Cause
Jet streams can be explained as follows. In general, winds are strongest just under the tropopause (except during tornados, hurricanes or other exceptional situations). If two air masses of different temperatures meet, the resulting pressure difference (which causes wind) is highest at those altitudes. If one of the air masses lies north of the other one, then the wind will not flow directly from the hot to the cold area as one would expect, but is deflected by the Coriolis force and flows along the boundary of the two air masses.
All these facts are consequences of the thermal wind relation. The balance of forces on an atmospheric parcel in the vertical direction is primarily between the pressure gradient and the force of gravity, a balance referred to as hydrostatic. In the horizontal, the dominant balance outside of the tropics is between the Coriolis force and the pressure gradient, a balance referred to as geostrophic. Given both hydrostatic and geostrophic balance, one can derive the famous thermal wind relation, stating that the vertical derivative of the horizontal wind is proportional to the horizontal temperature gradient. The sense of the relation is such that temperatures decreasing polewards implies that winds develop a larger eastward component as one moves upwards. Therefore, the strong eastward moving jet streams are in part a simple consequence of the fact that the equator is warmer than the poles.
The thermal wind relation does not immediately provide an explanation for why the winds are organized in tight jets, rather than distributed more broadly over the hemisphere. There are two factors that contribute to this sharpness of the jets. One is the tendency for developing cyclonic disturbances in midlatitudes to form fronts. A front is a sharp localized gradient in temperature. The polar front jet stream can be thought of as the result of this frontogensis process in midlatitudes, as the storms concentrate the north-south temperature contrast into relatively narrow regions.

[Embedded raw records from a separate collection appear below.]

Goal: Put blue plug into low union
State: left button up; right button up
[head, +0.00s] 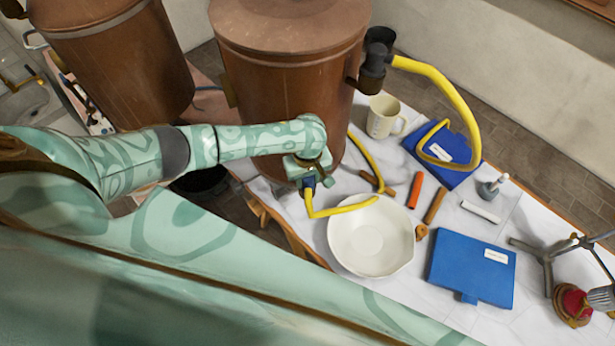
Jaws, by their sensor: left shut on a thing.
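My left gripper (309,177) is shut on the blue plug (309,189) in the head view, close to the lower front of the middle copper vessel (292,90). A yellow hose (343,209) runs from the plug to the right across the table. Little of the plug shows between the fingers. I cannot make out the low union; my gripper and forearm cover part of the vessel's lower side, and I cannot tell whether the plug touches it. My right gripper is out of view.
A white bowl (370,238) stands just right of the plug. A dark fitting (373,70) on the vessel holds a yellow hose end. Another copper vessel (125,65) stands left.

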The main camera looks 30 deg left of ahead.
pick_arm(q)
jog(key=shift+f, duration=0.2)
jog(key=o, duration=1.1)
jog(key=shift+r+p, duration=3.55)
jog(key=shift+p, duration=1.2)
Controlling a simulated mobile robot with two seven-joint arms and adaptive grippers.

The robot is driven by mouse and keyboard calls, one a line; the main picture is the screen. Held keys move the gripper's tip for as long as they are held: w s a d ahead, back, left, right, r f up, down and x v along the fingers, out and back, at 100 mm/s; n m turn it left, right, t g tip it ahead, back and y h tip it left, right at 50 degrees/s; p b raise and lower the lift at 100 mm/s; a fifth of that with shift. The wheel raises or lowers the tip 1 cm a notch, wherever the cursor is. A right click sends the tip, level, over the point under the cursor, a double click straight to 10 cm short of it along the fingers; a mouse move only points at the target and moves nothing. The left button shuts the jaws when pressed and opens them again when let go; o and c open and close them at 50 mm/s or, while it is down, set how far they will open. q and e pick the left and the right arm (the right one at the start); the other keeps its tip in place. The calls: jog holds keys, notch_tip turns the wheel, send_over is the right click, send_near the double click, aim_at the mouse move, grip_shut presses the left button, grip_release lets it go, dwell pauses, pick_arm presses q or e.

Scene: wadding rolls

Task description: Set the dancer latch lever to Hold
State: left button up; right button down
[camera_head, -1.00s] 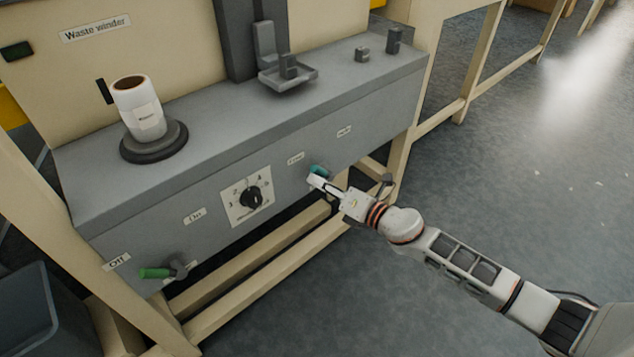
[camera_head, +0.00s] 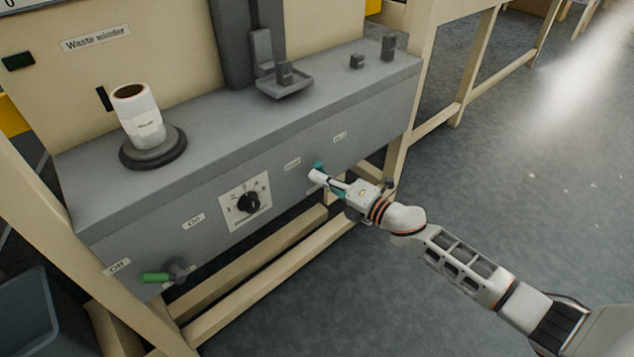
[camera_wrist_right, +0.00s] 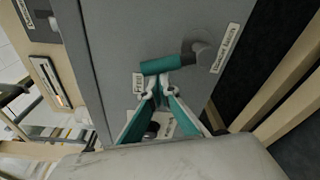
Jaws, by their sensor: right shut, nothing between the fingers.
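The dancer latch lever has a teal handle (camera_head: 318,166) on the front of the grey cabinet, largely hidden behind my right gripper in the head view. In the right wrist view its teal grip (camera_wrist_right: 160,65) points left from a grey pivot (camera_wrist_right: 203,53). A small label (camera_wrist_right: 138,83) lies by the grip's free end; a longer label (camera_wrist_right: 225,48) lies beside the pivot. My right gripper (camera_head: 318,176) is shut and empty. Its fingertips (camera_wrist_right: 160,93) are right beside the grip; I cannot tell whether they touch. My left gripper is out of view.
A dial (camera_head: 248,201) and a green-handled lever (camera_head: 155,277) at the Off label are farther left on the cabinet front. A white roll (camera_head: 140,115) stands on a round base on top. Cream frame legs and rails border the cabinet; open floor lies right.

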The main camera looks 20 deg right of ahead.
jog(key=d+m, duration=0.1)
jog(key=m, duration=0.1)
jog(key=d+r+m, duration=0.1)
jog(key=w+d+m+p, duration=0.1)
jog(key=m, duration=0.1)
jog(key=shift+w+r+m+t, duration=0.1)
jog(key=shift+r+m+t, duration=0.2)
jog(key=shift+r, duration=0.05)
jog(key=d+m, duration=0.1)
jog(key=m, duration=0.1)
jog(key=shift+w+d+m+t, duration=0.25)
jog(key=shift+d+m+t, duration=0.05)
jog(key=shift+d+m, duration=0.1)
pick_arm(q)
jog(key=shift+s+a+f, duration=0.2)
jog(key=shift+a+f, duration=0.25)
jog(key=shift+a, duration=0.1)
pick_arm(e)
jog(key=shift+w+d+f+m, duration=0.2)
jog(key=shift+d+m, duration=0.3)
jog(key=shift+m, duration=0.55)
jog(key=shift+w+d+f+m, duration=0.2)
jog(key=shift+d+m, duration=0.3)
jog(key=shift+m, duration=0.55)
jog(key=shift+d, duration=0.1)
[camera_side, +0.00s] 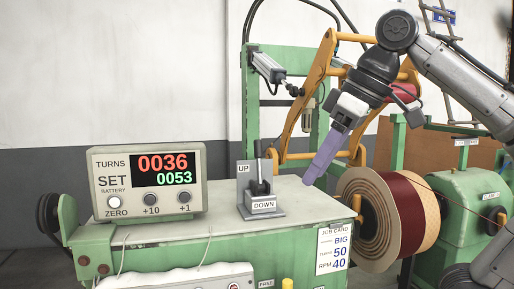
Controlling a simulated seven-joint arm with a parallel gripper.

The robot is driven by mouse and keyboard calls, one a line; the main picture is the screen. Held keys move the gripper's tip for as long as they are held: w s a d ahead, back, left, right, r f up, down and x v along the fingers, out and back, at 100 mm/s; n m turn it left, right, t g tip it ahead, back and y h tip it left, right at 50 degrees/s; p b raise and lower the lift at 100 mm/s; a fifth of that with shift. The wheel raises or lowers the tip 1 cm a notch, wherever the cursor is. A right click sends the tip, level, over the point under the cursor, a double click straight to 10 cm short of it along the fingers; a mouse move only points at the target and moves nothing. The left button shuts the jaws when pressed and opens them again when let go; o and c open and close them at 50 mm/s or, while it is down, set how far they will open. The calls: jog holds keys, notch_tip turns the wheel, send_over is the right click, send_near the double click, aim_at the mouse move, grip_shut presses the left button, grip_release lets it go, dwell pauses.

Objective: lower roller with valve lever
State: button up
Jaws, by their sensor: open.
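The valve lever (259,172) stands on a small grey base on the green bench, between an UP plate (243,169) behind and a DOWN plate (263,206) in front. The lever looks close to upright. My gripper (314,178) has purple fingers, points down and left, and is in the air to the right of the lever, apart from it. From this side the fingers overlap, and nothing shows between them. An orange roller frame (327,50) rises behind, with a red roller (402,92) partly hidden by my arm.
A counter box (147,181) showing 0036 and set 0053 stands on the bench (160,232) at left. A large coil spool (385,217) with dark red winding is at right. A job card (334,247) hangs on the bench's front. The bench top near the lever's right is clear.

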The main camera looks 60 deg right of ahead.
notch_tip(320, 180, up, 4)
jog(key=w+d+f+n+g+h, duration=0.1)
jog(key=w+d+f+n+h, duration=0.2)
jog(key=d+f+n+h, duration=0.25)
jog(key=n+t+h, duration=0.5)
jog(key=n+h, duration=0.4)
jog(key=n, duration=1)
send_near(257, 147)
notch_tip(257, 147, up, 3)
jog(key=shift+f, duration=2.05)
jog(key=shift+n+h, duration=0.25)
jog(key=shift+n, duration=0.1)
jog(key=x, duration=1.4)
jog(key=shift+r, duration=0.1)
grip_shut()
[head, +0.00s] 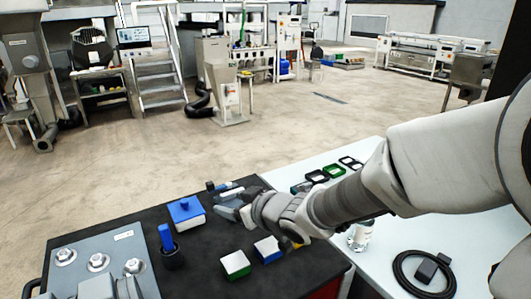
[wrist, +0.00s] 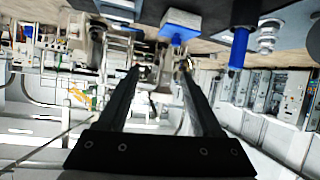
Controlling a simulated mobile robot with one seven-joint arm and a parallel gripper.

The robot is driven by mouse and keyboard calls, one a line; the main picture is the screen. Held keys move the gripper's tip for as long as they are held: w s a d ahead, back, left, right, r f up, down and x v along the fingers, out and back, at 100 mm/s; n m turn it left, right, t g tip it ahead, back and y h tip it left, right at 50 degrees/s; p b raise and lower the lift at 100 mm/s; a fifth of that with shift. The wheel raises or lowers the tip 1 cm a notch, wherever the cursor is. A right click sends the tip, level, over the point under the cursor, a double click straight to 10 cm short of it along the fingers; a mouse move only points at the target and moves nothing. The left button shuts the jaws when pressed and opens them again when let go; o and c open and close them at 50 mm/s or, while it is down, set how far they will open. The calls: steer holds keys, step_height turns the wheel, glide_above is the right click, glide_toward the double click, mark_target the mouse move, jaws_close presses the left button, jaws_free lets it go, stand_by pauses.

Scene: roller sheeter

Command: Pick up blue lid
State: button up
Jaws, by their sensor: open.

An alternative explanation is more appropriate for the subtropical jet, which forms at the poleward limit of the tropical Hadley cell. One can visualize this circulation as being symmetric with respect to longitude. Rings of air encircling the Earth move polewards beneath the tropopause from the equator into the subtropics. As they do so they tend to conserve their angular momentum. But they are also moving closer to the axis of rotation, so they must spin faster in the direction of rotation, implying an increased eastward component of the winds.

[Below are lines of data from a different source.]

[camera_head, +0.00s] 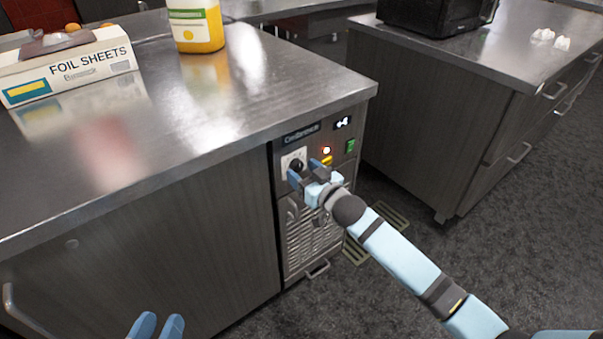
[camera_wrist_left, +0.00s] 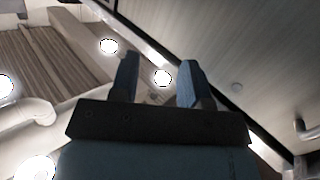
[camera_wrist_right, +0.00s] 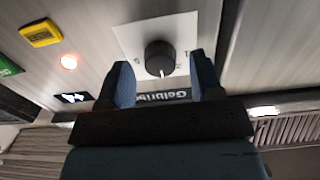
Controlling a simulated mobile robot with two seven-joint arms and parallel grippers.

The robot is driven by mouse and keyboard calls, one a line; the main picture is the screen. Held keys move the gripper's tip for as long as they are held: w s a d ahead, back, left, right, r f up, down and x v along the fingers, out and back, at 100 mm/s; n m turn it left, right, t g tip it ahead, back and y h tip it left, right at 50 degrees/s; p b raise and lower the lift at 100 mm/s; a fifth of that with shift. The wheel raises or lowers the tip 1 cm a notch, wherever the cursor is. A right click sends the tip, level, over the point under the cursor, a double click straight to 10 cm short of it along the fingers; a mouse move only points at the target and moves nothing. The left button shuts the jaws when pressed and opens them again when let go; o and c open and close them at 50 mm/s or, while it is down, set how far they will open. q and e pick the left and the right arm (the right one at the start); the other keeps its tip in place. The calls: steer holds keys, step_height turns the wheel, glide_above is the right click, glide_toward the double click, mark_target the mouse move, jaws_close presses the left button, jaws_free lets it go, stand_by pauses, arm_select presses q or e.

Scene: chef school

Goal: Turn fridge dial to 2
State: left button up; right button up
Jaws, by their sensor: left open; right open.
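The fridge dial (camera_head: 297,165) is a black round knob on a white plate, on the control panel under the counter's right end. In the right wrist view the dial (camera_wrist_right: 160,58) shows between and beyond the fingertips, with a white pointer mark at its lower edge. The numbers on the plate are too small to read surely. My right gripper (camera_head: 307,171) is open, its blue fingers on either side of the dial; I cannot tell whether they touch it. My left gripper (camera_head: 157,325) is open and empty, low in front of the cabinet door.
The panel also has a small display (camera_head: 343,123), a lit lamp (camera_head: 326,150), a yellow switch (camera_wrist_right: 41,33) and a green switch (camera_head: 351,146). A foil sheets box (camera_head: 70,68) and a yellow container (camera_head: 196,28) stand on the counter (camera_head: 235,95). Another counter (camera_head: 470,50) stands at right.

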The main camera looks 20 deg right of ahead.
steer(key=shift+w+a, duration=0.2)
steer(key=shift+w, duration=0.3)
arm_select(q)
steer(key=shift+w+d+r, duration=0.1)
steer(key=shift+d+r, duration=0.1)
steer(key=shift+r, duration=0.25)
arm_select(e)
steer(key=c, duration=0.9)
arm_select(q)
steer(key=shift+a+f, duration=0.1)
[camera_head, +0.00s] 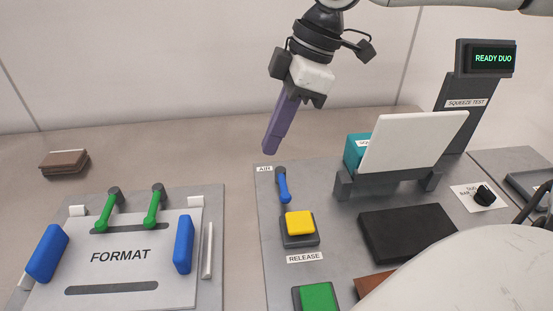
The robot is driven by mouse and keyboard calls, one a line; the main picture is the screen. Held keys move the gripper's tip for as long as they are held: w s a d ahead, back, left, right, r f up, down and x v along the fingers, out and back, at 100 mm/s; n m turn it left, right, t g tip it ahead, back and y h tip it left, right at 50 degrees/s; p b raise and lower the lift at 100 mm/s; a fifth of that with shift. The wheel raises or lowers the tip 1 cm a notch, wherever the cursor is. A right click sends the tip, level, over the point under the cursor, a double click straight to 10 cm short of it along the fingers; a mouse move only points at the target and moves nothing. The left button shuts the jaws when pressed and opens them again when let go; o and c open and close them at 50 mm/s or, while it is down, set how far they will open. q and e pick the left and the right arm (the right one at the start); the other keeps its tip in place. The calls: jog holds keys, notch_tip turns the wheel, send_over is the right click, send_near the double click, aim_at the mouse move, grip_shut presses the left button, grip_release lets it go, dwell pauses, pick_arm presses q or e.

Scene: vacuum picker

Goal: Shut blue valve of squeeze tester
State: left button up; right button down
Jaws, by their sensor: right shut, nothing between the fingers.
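The blue valve (283,186) is a small blue lever on a dark pivot, below the AIR label on the grey squeeze tester panel (275,268). Its handle points down and slightly right in the head view. My right gripper (271,145) hangs above and slightly left of the valve, with its purple fingers shut and empty. It appears apart from the lever. The squeeze tester's display (491,58) reads READY DUO. My left gripper is not in view.
A yellow button (300,223) sits just below the valve, with a green button (318,297) lower down. A white tilted plate (414,141) and black pad (407,233) stand right. The FORMAT plate (120,275) with green levers lies left. Brown blocks (64,162) lie far left.

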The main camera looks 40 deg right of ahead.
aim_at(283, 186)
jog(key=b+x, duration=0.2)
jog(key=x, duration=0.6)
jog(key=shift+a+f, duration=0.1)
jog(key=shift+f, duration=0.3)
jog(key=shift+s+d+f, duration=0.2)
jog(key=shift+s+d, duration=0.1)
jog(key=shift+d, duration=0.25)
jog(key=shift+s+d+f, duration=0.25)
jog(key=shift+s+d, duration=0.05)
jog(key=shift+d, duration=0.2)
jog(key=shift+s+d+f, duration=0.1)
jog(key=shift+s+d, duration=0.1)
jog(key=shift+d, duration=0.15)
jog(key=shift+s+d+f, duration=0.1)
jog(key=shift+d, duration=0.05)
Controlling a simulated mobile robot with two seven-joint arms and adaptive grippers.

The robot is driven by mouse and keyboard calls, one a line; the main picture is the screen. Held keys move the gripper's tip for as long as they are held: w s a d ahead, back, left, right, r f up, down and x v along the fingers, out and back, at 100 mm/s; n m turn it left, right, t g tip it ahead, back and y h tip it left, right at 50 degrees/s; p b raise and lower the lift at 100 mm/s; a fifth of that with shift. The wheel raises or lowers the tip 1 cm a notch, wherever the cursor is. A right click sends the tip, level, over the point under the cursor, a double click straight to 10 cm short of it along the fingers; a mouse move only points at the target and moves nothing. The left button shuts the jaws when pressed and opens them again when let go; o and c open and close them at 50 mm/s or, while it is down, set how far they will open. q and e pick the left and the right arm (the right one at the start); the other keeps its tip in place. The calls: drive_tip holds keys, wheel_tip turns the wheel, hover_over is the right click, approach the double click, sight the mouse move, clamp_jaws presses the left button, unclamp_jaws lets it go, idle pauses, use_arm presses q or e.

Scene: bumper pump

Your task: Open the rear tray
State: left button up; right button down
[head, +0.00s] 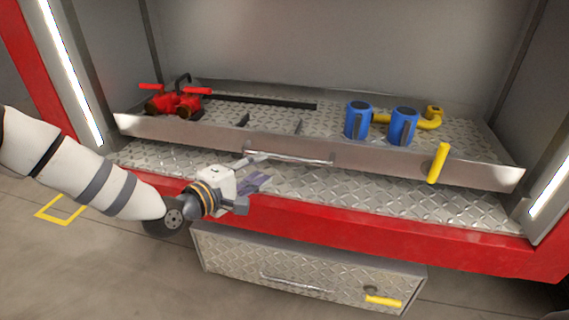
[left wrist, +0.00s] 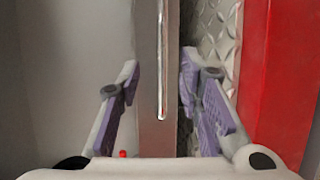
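The rear tray (head: 420,163) is a wide metal tray with a diamond-plate floor, set in the red vehicle's compartment. A silver bar handle (head: 300,160) is on its front face. My left gripper (head: 266,170) is open in front of the tray, near the left part of the handle. In the left wrist view the two purple-padded fingers (left wrist: 161,65) stand apart, with the handle (left wrist: 162,100) and tray front (left wrist: 152,140) showing between them. I see no contact with the handle. My right gripper is not in view.
On the tray are a red valve fitting (head: 175,101), two blue cylinders (head: 358,120) (head: 403,127) and a yellow curved pipe (head: 430,122). A yellow lever (head: 438,163) is at the tray's front right. Below the red bumper (head: 400,235) is a lower drawer (head: 320,265) with its own handle.

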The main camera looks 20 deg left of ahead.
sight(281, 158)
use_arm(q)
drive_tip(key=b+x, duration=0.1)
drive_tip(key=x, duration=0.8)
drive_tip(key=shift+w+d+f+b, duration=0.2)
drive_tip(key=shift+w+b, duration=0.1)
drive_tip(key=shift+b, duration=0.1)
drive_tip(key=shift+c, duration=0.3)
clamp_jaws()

The polar front and subtropical jets merge at some locations and times, while at other times they are well separated. Historically, it was originally thought that the polar front was a structure that had an existence independent of the cyclonic eddies that, it was suspected, form as instabilities on this front. The modern perspective is that the cyclonic eddies are best thought of as growing from the store of potential energy in the broad north-south temperature gradient by a process known as baroclinic instability, and that the resulting extratropical cyclones then concentrate the gradient into a front, thereby creating the polar front jet stream.